Direction – Your task is to repeat, word for word, the line containing "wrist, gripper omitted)" and all lines that follow it to the end of the material, and no other lines.
═════ Dataset extract
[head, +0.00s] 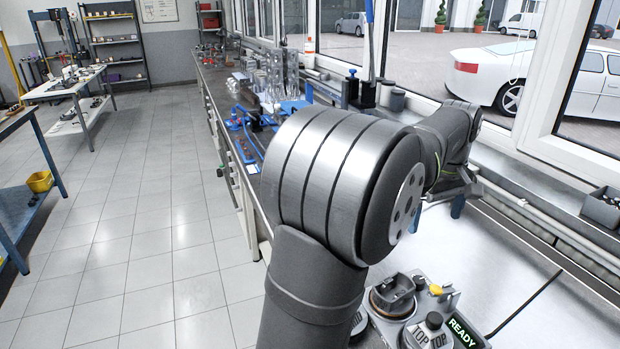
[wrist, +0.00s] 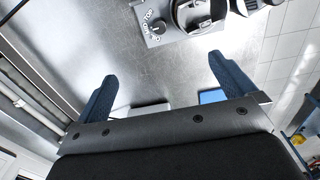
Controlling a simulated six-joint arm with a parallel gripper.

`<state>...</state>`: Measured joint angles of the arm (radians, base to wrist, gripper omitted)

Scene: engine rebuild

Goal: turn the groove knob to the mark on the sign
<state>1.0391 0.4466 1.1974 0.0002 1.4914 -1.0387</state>
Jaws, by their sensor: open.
══════════
Solution –
`<state>...</state>`: Measured joint angles of the arm (radians, base to wrist, gripper omitted)

Scene: engine rebuild

Goal: turn the groove knob to the mark on the sign
<state>1.0391 0.4466 1.1974 0.0002 1.4914 -1.0387</state>
Jaws, by their sensor: open.

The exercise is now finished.